# Data lines:
========
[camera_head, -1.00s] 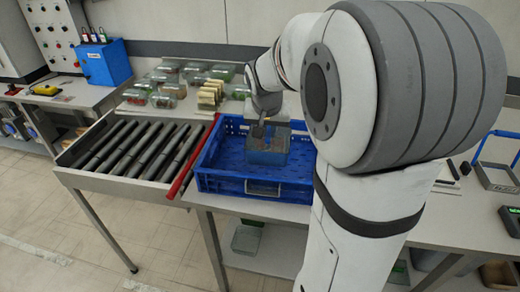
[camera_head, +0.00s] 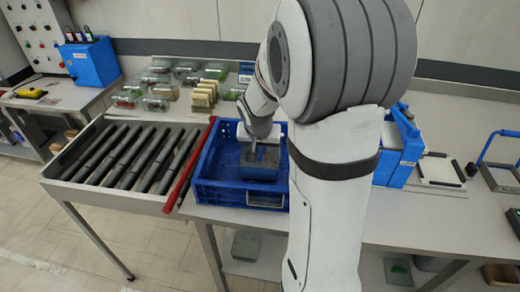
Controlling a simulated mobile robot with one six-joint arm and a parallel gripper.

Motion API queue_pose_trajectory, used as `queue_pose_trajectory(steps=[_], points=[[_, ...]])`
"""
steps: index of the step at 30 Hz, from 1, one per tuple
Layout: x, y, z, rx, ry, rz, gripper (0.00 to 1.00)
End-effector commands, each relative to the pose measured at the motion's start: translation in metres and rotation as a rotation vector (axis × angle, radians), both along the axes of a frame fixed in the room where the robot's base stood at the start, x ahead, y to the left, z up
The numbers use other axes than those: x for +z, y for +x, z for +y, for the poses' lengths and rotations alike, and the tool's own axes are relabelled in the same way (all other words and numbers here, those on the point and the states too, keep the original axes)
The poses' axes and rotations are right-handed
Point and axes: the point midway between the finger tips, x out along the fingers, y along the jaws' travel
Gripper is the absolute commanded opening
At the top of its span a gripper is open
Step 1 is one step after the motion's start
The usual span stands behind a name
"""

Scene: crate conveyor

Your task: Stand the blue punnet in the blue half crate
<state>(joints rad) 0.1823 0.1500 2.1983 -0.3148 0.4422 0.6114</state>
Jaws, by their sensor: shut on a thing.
========
Reproduce, exactly and with nothing added, the lines from the one that includes "<state>(joints rad) 0.1823" through the last line of the material.

<state>(joints rad) 0.1823 0.1500 2.1983 -0.3148 0.4422 0.6114</state>
Jaws, by their sensor: shut on a thing.

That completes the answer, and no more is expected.